Josephine Foster doesn’t get played on the radio. Her albums are not advertised on telly and her singles do not appear on Now compilations. It’s surely a wonder how anyone gets to hear about her at all.
It’s obviously not an issue though, as the small Cafe OTO in a hidden Dalston back street is packed to bursting in expectation of the Colorado-born folk singer’s arrival. There are tweed jackets, floral dresses and chunky rimmed glasses all round – a clientele that appreciates a delicate warbling voice and pretty meandering melody. It’s an open bet that at least some in this room are in lifelong thrall to Vashti Bunyan.
Following a beautiful set from guitarist and occasional singer Victor Herrero, Foster takes her seat in front of the captivated crowd.
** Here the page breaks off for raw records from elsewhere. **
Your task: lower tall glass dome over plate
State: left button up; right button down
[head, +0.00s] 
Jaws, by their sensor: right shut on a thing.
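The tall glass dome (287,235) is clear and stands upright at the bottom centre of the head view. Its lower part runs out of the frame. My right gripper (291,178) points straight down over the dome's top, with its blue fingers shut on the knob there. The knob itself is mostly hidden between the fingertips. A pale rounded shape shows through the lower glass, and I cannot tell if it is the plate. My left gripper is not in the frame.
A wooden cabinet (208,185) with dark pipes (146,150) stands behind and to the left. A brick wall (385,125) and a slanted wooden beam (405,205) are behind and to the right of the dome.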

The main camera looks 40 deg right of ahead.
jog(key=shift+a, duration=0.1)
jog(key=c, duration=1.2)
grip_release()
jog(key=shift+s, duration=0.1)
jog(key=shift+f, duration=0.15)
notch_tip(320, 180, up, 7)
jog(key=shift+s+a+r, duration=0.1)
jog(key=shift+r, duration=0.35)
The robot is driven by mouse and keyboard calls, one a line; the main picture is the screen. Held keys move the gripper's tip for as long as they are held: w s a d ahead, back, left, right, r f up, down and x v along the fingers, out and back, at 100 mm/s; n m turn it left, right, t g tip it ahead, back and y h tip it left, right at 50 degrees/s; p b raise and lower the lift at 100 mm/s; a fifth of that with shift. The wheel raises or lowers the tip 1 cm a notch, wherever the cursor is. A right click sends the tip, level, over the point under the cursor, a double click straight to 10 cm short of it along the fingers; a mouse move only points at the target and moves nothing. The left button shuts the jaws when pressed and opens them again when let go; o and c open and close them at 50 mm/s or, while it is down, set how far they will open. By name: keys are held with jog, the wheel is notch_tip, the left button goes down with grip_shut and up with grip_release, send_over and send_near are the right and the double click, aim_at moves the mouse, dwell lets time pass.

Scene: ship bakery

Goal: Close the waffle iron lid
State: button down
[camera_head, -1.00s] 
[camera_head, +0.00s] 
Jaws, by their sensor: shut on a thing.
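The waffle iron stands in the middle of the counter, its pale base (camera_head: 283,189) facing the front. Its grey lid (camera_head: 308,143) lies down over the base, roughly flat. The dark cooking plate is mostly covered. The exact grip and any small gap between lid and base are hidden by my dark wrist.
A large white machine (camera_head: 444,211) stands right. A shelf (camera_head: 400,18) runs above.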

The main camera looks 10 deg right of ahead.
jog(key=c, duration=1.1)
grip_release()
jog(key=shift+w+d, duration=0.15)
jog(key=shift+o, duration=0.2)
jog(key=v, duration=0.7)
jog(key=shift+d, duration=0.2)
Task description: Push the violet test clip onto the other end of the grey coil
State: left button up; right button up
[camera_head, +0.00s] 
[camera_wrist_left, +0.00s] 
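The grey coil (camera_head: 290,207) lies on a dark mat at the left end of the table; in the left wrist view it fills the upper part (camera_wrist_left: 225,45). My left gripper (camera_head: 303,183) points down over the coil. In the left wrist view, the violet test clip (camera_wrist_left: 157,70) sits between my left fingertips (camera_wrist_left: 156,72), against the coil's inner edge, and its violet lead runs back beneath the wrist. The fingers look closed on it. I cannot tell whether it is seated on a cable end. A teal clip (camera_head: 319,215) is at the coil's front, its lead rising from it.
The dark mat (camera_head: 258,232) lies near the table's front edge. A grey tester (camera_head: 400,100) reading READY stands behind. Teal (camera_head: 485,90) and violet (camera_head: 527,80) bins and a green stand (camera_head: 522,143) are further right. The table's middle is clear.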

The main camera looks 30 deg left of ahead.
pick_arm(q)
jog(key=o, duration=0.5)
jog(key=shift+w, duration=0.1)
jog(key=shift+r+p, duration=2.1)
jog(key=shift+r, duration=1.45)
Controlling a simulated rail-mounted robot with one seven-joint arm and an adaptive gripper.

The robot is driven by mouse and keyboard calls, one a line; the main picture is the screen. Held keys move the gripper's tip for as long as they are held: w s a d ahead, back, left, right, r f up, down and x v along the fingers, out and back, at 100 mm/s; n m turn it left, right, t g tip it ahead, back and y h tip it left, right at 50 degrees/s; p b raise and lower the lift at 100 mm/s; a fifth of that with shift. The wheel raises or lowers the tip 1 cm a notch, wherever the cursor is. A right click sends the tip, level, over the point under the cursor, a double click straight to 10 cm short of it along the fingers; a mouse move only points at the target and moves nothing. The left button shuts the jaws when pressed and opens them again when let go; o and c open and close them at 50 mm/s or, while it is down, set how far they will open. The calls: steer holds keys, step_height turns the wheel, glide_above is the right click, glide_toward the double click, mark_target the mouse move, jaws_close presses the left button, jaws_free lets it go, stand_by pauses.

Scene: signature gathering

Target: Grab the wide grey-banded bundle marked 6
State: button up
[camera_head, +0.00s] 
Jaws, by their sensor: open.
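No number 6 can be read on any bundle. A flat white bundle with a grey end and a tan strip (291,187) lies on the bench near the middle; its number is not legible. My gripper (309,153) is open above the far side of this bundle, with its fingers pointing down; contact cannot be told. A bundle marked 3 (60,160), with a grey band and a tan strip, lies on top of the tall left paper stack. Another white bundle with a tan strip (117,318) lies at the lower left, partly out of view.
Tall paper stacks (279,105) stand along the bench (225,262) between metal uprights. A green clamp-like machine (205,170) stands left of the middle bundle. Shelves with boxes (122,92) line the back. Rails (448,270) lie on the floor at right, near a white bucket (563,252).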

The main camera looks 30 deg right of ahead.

There is no stage, just a chair with what looks like a couple of desk lamps pointed in her direction.
“The show is about to start. Can I remind you not to talk during the performance,” said a pre-show announcement. As soon as she began, it was clear why this diktat made sense. Foster’s voice is as fragile as a new-born kitten, especially when she sings without so much as reverb as accompaniment. It’s intriguing, lovely… strange.
Over the last decade Foster has prolifically plugged away, slotting hersongwriting into particular genres. She made an album of ukulele-fronted songs, then made a record of children’s music. Via psychedelic rock to American folk she’s been on a one woman exploration of music’s recesses and folds. Her first album for UK-based Fire Records, Graphic As A Star, weighed in at 26 tracks. This is not a lady who does things by halves.
Appropriately then, tonight she was playing two sets, the first of which comprises new songs. ‘Songs’ in this instance means a collection of shanties, sonnets and poems, some sung with guitar and some without. The atmosphere is tense and the audience doesn’t know what to do after each section. Is that the end of a song? Do we clap? Is clapping rude? Should we just gawp like she’s a work of art?
A slight, awkward smile from Foster makes me think she’s expecting applause and is a little embarrassed they don’t arrive. However, appreciation comes fast as soon as she ends her first full song, one with chords and choruses.
The no talking rule is full in force now. Evil eyes stare whenever a door is opened or a glass is put down too violently. Foster, tall and thin like a young Dot Cotton with flowing hair and a mid-state American accent, comes across as shy in the serious atmosphere, but she’s enjoying her performance, which includes songs about Christopher Columbus and Tel Aviv, with hints of traditional folk given away with the occasional “t’was”. Harmonica accompaniment adds colour amid the starkness.
The second set retains delicate vocals, but Foster seems a little more in her comfort zone, especially when she trades the guitar for the beautiful wooden grand piano, sounding earthy and rich. Her playing is superb; it seems odd she’s saved this till now, when the late start means some of her audience must leave to make last tubes.
Before we leave we catch a glimpse of her in what may be the finest moment of the night. Herrero returns with guitar to join her as she clatters castanets for a delightful Spanish-language song. It seems there’s little she can’t do.